I’ll miss the texting, the strings of emojis, the frantic texts when I don’t pick up 3 minutes after you call, the smiley faces in every letter you mailed and in your notebooks, the waiting to yell on the phone for a Lamar Jackson touchdown because you know my tv is a few seconds behind yours, the reminders that it’s RISD and not RISB. I’ll also really miss your silliness.

You always wanted to read what I wrote, hear what I said, and see what I do. I hope you knew how much you being who you are made all those things possible. In all that I do, you’ll be with me, you already are. 

One of my mom’s favorite musicals was Gypsy, with lyrics by Sodenheim. Her favorite song from it is “Together (Wherever We Go).” I am looking forward to the Audra McDonald reprisal, and before all this I was hoping to surprise my mom with a trip to see it locally when it makes the rounds.

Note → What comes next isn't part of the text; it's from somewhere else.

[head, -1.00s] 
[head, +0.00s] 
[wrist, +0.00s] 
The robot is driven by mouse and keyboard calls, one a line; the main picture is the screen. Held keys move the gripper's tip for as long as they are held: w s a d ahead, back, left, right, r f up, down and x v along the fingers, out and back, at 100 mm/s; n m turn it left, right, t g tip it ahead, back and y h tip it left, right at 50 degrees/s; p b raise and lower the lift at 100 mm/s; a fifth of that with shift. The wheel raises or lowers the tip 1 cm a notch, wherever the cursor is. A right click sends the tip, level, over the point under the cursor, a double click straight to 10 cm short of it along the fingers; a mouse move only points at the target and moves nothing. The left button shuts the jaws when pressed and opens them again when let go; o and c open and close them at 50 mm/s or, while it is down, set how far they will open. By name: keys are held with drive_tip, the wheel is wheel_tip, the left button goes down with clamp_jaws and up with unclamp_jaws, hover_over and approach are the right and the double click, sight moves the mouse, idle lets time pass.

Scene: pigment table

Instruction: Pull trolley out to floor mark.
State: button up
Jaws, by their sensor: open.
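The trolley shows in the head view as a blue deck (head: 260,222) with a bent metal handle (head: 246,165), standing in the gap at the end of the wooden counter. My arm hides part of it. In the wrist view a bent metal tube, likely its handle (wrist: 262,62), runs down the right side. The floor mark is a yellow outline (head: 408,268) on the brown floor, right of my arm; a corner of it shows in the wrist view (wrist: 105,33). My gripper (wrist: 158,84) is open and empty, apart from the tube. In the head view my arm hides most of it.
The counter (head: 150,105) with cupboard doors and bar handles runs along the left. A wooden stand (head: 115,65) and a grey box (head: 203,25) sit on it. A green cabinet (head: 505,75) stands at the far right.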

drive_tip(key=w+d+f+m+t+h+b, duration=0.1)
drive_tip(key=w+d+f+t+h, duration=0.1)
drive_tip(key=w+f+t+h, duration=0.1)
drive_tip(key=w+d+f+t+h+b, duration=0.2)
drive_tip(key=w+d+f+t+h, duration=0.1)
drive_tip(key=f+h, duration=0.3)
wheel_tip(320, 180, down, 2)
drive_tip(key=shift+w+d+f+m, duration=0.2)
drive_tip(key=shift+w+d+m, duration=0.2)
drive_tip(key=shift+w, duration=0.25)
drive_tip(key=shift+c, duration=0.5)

On countless car-rides, she’d sing the beginning lines of that song, reminding me that it was her and me. 

Wherever we go, whatever we do,

We’re gonna go through it together.

We may not go far, but sure as a star,

Wherever we are, it’s together.

I like to tell people who meet me that I’m a soft kid from a hard place. Instead of trying to make me hard in ways I didn’t want to be, didn’t need to be, and never will be, she helped me find the strength in my texture of softness. My mom’s the toughest person I’ll ever know, and she showed me there’s more than one type of tough, more than one type of strength. 

As a mother, she made room for me to make myself. And when I reflect on that, I am filled with gratitude, humility, and love. Shoutout to my road dog, shout out to a real one, shout out to my mom, shout out to Marie. 

Before June, I was telling my friends that all I wanted to do after this whirlwind of a semester was see the stars this summer. Now when I look up, when I gaze through the telescopes and chart the constellations, I’ll see you too. you too.